The test task will only run the fast unit tests (including event store tests with H2 in postgres mode).

In order to run the same set of tests targeting Postgres and Mysql, run

./gradlew integrationTest

Those will be much slower - they spawn the actual Postgres and Mysql instances using testcontainers and thus require a running docker daemon.

And another round of slow tests that test for consistency in a distributed environment:

./gradlew blackBoxTest

Those will spawn a docker-composed environment with two service instances connected to a postgres container and a load balancer on top. Tests will be executed against the load balancer, simulating a distributed environment, and asserting that the service can scale and remain consistent.

To run the full suite, run:

./gradlew check

Running

The service can be spawned in a minimal production-like environment using docker compose. The environment consists of two service instances packaged in a docker container, connected to a Postgres container, and exposed via Envoy Proxy.
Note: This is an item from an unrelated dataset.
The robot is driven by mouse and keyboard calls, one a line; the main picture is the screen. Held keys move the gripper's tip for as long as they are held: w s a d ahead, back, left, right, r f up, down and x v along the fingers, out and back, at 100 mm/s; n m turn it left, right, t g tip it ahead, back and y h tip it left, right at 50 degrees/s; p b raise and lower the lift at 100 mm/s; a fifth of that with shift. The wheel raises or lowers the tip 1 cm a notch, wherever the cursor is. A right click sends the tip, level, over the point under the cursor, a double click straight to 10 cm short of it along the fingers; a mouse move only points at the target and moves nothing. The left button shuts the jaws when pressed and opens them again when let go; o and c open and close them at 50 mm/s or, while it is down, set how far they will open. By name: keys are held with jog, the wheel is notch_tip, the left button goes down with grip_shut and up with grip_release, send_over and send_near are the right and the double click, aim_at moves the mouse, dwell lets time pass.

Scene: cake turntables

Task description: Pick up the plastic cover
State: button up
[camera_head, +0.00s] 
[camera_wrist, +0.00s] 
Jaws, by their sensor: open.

A minimal monitoring setup is available, as well.

To start:

./gradlew composeUp

The service will be accessible on localhost:8080 and requests will go via a load balancer to two service instances in a round-robin fashion.

To stop:

./gradlew composeDown

Observability

The service is configured to run with an opentelemetry-java agent which collects and forwards telemetry (metrics, logs, traces) to a configured opentelemetry-collector service (via OTEL_EXPORTER_OTLP_ENDPOINT environment variable).

The provided docker-compose.yml configures the environment with fully provisioned observability stack that contains the opentelemetry-collector which in turn routes logs to Loki, metrics to Prometheus, and traces to Tempo.

Grafana is available on port 3000. Dashboards are available for basic service metrics, JVM metrics, and Envoy metrics. It is pretty cool to see how light the service is even when stressed: memory footprint

Logs and traces are available in Grafana via Loki and Tempo data sources - use the Explore view.